> **Goal**
Write the material out again in full, word for word. Do not include the pictures.

> **Records for the task**
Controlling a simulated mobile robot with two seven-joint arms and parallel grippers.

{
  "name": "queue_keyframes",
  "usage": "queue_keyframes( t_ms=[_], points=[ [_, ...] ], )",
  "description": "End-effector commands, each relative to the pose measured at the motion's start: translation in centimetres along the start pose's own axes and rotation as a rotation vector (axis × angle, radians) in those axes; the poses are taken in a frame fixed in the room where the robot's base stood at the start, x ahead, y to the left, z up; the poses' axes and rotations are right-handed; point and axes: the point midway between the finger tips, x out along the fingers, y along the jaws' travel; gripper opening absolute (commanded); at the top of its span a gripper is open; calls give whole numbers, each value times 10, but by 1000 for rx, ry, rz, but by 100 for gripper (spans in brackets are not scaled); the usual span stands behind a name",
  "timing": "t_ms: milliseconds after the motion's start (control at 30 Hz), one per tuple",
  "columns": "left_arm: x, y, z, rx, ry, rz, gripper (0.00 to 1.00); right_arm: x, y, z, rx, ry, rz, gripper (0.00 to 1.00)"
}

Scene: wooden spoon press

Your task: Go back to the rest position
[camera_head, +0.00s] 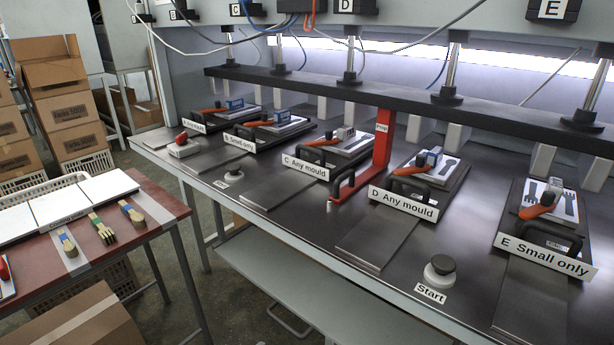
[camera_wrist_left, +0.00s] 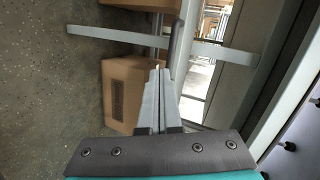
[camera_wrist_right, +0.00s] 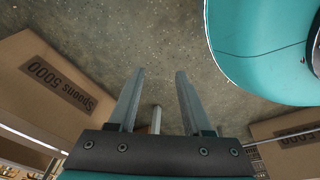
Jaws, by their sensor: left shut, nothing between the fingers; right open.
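My left gripper (camera_wrist_left: 160,95) shows in the left wrist view with its two fingers together and nothing between them. Beyond it are a cardboard box and grey metal frame bars. My right gripper (camera_wrist_right: 154,78) shows in the right wrist view with its fingers apart and empty, above a speckled grey floor. Neither gripper nor arm shows in the head view. The press bench (camera_head: 290,215) stands in the head view with several labelled stations, and both grippers are away from its top.
A red-brown table (camera_head: 150,196) at the left holds bundled wooden pieces (camera_head: 102,228) and white sheets. Cardboard boxes (camera_head: 60,95) stack behind it. A box (camera_wrist_right: 40,85) lies left of my right gripper; my teal base is at upper right. A Start button (camera_head: 440,270) sits at the bench front.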

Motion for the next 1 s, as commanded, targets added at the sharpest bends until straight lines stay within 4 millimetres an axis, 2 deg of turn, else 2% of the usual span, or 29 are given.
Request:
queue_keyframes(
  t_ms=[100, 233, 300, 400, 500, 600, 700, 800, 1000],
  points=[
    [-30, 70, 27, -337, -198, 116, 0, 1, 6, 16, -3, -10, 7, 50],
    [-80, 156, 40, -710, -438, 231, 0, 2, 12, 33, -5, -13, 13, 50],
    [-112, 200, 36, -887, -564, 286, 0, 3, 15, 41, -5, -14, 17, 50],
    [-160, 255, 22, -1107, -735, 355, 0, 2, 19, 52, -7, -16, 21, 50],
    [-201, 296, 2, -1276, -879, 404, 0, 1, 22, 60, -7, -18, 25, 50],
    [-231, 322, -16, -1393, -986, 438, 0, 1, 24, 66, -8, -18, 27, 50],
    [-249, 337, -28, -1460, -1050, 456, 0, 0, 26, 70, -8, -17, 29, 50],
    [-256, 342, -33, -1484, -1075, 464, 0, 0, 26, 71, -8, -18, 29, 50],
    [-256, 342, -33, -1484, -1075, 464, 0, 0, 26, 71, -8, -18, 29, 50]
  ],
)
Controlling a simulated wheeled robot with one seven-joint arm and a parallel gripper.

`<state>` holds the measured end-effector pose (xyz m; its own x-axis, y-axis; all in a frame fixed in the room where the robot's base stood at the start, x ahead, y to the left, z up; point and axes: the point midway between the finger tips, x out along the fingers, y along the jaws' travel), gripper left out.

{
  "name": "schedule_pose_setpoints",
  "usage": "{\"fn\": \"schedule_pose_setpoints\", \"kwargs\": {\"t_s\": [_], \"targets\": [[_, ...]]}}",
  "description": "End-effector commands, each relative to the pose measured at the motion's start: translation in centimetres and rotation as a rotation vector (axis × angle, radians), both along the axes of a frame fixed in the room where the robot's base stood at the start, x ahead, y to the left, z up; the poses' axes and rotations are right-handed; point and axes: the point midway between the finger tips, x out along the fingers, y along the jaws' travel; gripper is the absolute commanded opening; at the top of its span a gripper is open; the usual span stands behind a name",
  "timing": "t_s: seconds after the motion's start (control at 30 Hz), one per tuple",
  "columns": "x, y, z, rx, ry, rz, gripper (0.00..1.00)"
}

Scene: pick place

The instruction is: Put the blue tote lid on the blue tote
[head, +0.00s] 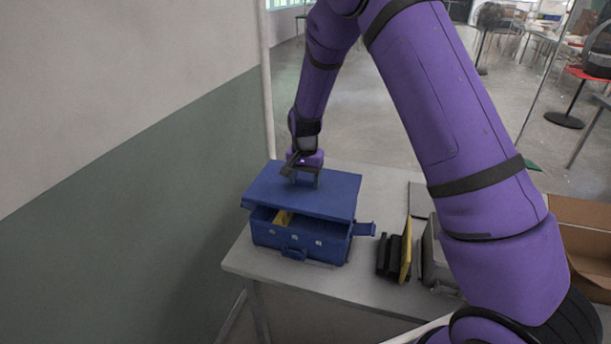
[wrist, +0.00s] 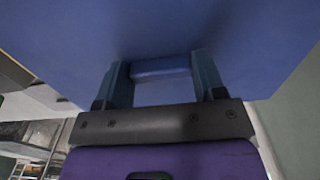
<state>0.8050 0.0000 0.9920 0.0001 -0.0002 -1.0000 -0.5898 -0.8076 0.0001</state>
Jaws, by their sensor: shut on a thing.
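The blue tote (head: 290,240) stands on the table near its left edge, with a handle on its front and a yellow thing partly visible inside. The blue tote lid (head: 325,196) is above the tote, tilted, with a gap showing between its front edge and the tote's rim. My gripper (head: 304,176) is above the lid and shut on its handle. In the wrist view my gripper's two fingers (wrist: 161,85) are on either side of the blue handle, and the lid's underlying surface (wrist: 60,40) fills the top. Whether the lid touches the tote's back rim is hidden.
A cardboard box (head: 585,235) is at the far right. A wall (head: 130,220) rises on the left.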

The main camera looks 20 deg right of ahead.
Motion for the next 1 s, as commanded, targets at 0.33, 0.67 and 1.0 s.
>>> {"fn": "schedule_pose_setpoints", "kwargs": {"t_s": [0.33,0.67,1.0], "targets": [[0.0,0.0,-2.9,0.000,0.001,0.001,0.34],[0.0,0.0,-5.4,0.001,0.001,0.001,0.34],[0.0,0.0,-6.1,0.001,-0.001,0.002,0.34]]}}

> **Output for this exercise**
Controlling a simulated mobile robot with two seven-joint arms and parallel grippers.

{
  "name": "queue_keyframes",
  "usage": "queue_keyframes( t_ms=[_], points=[ [_, ...] ], )",
  "description": "End-effector commands, each relative to the pose measured at the motion's start: translation in centimetres along the start pose's own axes and rotation as a rotation vector (axis × angle, radians) in those axes; the poses are taken in a frame fixed in the room where the robot's base stood at the start, x ahead, y to the left, z up; the poses' axes and rotations are right-handed; point and axes: the point midway between the finger tips, x out along the fingers, y along the jaws' travel; gripper opening absolute (commanded); at the top of its span a gripper is open; calls give whole numbers, each value times 10, but by 1000 for rx, ry, rz, but by 100 for gripper (spans in brackets are not scaled); the usual span stands behind a name",
  "timing": "t_ms: milliseconds after the motion's start (control at 30 Hz), one per tuple",
  "columns": "left_arm: x, y, z, rx, ry, rz, gripper (0.00 to 1.00); right_arm: x, y, z, rx, ry, rz, gripper (0.00 to 1.00)"
}

Scene: wooden spoon press

Your task: Go back to the rest position
[camera_head, +0.00s] 
[camera_wrist_left, +0.00s] 
[camera_wrist_right, +0.00s] 
Jaws, by their sensor: left shut, nothing between the fingers; right open.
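My left gripper (camera_wrist_left: 160,95) shows in the left wrist view with its two fingers together and nothing between them. Beyond it are a cardboard box and grey metal frame bars. My right gripper (camera_wrist_right: 154,78) shows in the right wrist view with its fingers apart and empty, above a speckled grey floor. Neither gripper nor arm shows in the head view. The press bench (camera_head: 290,215) stands in the head view with several labelled stations, and both grippers are away from its top.
A red-brown table (camera_head: 150,196) at the left holds bundled wooden pieces (camera_head: 102,228) and white sheets. Cardboard boxes (camera_head: 60,95) stack behind it. A box (camera_wrist_right: 40,85) lies left of my right gripper; my teal base is at upper right. A Start button (camera_head: 440,270) sits at the bench front.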

Motion for the next 1 s, as commanded, targets added at the sharpest bends until straight lines stay within 4 millimetres an axis, 2 deg of turn, else 2% of the usual span, or 29 are given.
Request:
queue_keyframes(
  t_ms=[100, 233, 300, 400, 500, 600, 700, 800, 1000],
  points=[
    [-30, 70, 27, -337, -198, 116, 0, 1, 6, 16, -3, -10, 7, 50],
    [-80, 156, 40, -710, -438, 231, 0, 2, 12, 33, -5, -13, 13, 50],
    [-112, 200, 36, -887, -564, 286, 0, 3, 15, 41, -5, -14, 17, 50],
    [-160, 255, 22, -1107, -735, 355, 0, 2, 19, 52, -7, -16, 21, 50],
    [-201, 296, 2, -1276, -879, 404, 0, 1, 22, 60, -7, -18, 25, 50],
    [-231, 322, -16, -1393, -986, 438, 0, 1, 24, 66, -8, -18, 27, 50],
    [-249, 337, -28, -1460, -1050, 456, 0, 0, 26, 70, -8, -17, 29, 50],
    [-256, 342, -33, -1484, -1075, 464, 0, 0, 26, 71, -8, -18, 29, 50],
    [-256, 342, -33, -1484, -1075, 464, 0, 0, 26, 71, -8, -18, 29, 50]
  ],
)
Controlling a simulated wheeled robot with one seven-joint arm and a parallel gripper.

`<state>` holds the measured end-effector pose (xyz m; its own x-axis, y-axis; all in a frame fixed in the room where the robot's base stood at the start, x ahead, y to the left, z up; point and axes: the point midway between the finger tips, x out along the fingers, y along the jaws' travel), gripper left out.

{
  "name": "schedule_pose_setpoints",
  "usage": "{\"fn\": \"schedule_pose_setpoints\", \"kwargs\": {\"t_s\": [_], \"targets\": [[_, ...]]}}",
  "description": "End-effector commands, each relative to the pose measured at the motion's start: translation in centimetres and rotation as a rotation vector (axis × angle, radians), both along the axes of a frame fixed in the room where the robot's base stood at the start, x ahead, y to the left, z up; the poses' axes and rotations are right-handed; point and axes: the point midway between the finger tips, x out along the fingers, y along the jaws' travel; gripper is the absolute commanded opening; at the top of its span a gripper is open; the usual span stands behind a name",
  "timing": "t_s: seconds after the motion's start (control at 30 Hz), one per tuple",
  "columns": "x, y, z, rx, ry, rz, gripper (0.00..1.00)"
}

Scene: pick place

The instruction is: Put the blue tote lid on the blue tote
[head, +0.00s] 
[wrist, +0.00s] 
<state>0.8050 0.0000 0.9920 0.0001 -0.0002 -1.0000 -0.5898 -0.8076 0.0001</state>
Jaws, by their sensor: shut on a thing.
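The blue tote (head: 290,240) stands on the table near its left edge, with a handle on its front and a yellow thing partly visible inside. The blue tote lid (head: 325,196) is above the tote, tilted, with a gap showing between its front edge and the tote's rim. My gripper (head: 304,176) is above the lid and shut on its handle. In the wrist view my gripper's two fingers (wrist: 161,85) are on either side of the blue handle, and the lid's underlying surface (wrist: 60,40) fills the top. Whether the lid touches the tote's back rim is hidden.
A cardboard box (head: 585,235) is at the far right. A wall (head: 130,220) rises on the left.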

The main camera looks 20 deg right of ahead.
Motion for the next 1 s, as commanded, targets at 0.33, 0.67 and 1.0 s.
>>> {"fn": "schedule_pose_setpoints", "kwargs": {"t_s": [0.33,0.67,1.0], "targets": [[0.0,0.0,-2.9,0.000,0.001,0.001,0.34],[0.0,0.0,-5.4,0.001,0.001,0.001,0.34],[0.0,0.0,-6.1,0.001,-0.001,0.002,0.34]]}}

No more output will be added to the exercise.